Eso significa, sin negar en absoluto la posibilidad de que en algún momento sirvan tragedias como ésta para provocar saltos cualitativos en las relaciones entre vecinos obligados a entenderse, que, salvo para quienes prefieran moverse en el mundo de las ilusiones y la política ficción, no hay ninguna base mínimamente sólida que permita imaginar un cambio en las posiciones actuales. Unas posiciones que llevan al Gobierno español a pasar por alto cualquier discrepancia, tratando de convencer a propios y ajenos de que todo va bien, como si las aduanas en Ceuta y Melilla ya fueran realidades incontestables, la manipulación de la presión migratoria fuera cosa del pasado o el tema Pegasus hubiera sido totalmente resuelto. Y de poco sirven, para compensar las posibles críticas a esa timorata actitud, insistir, aunque sea cierto, en que las relaciones comerciales van viento en popa y que todo es un proceso que necesita tiempo para desplegar todas sus bondades.
Mientras tanto, es muy aventurado suponer que Marruecos -consciente de que sigue teniendo no sólo el mango de la sartén en su mano, sino también la sartén en su totalidad- vaya a modificar su actitud. Por un lado, siente que el tiempo corre abiertamente a su favor en su pretensión soberanista sobre el Sahara Occidental y está convencido de que ni siquiera un cambio de Gobierno en España provocaría un cambio de rumbo.
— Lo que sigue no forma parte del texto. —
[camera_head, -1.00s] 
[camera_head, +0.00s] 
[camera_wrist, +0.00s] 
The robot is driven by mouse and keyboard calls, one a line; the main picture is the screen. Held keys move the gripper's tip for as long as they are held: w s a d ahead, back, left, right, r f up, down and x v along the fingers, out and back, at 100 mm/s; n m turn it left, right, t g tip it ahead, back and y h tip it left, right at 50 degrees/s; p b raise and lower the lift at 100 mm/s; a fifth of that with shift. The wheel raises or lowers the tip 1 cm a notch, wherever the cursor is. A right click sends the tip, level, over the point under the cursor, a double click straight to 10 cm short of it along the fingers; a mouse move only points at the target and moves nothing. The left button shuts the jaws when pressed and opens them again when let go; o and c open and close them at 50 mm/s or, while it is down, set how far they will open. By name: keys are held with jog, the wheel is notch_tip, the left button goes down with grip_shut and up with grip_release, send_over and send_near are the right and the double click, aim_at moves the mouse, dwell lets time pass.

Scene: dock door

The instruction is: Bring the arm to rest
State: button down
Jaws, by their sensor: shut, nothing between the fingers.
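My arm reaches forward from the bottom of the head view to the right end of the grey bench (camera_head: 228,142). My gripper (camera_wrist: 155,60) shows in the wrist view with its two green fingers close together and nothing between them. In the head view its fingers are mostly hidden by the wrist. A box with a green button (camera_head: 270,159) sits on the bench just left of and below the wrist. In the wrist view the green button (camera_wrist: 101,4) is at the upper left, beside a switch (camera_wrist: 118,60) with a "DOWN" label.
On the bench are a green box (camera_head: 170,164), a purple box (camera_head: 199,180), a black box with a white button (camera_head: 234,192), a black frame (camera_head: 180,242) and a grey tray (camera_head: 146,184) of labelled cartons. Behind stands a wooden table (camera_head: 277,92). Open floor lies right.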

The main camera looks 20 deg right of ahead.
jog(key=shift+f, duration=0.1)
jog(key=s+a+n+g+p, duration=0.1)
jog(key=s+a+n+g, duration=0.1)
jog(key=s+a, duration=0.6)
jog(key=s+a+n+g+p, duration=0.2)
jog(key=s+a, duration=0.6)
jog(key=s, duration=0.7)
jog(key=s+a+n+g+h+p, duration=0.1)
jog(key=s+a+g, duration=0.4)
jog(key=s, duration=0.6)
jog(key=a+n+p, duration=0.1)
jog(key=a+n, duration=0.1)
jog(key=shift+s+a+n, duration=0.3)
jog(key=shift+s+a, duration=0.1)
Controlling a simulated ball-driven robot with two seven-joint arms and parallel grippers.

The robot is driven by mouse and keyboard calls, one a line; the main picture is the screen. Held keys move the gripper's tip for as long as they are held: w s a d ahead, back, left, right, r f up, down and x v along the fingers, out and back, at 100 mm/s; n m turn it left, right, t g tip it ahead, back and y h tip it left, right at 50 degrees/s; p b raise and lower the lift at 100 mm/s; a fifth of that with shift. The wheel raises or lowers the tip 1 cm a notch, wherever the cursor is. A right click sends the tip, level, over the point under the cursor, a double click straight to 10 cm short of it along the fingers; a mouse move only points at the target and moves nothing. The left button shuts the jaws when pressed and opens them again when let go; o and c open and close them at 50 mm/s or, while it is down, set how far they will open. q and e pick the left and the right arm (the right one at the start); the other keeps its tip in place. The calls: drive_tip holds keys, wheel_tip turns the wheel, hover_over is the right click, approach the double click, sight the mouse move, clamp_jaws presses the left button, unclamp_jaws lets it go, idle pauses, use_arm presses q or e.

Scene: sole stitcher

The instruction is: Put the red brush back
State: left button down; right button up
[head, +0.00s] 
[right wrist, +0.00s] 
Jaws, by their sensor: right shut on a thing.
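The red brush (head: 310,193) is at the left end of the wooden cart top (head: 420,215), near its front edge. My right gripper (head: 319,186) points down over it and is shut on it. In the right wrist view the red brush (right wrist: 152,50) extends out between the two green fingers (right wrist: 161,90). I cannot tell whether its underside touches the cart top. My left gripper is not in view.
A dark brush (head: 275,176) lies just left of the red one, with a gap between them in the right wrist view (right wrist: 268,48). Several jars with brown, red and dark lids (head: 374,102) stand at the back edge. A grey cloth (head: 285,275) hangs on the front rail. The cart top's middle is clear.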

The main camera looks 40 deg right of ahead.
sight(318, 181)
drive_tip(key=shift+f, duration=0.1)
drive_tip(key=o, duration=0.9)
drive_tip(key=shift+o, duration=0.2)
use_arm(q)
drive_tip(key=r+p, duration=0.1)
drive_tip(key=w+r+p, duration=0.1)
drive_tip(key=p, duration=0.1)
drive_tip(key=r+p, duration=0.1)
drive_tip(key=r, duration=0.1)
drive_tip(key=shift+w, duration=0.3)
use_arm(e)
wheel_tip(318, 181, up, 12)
Por otro, sabe que puede seguir instrumentalizando la desesperación tanto de su propia población como de quienes han llegado a su territorio con ansias de entrar en Europa cada vez que lo necesite. Visto así, pocos son los incentivos que puede tener Rabat para cambiar.
Sea o no así, solo queda compadecerse de las víctimas y desear que sus necesidades sean atendidas cuanto antes.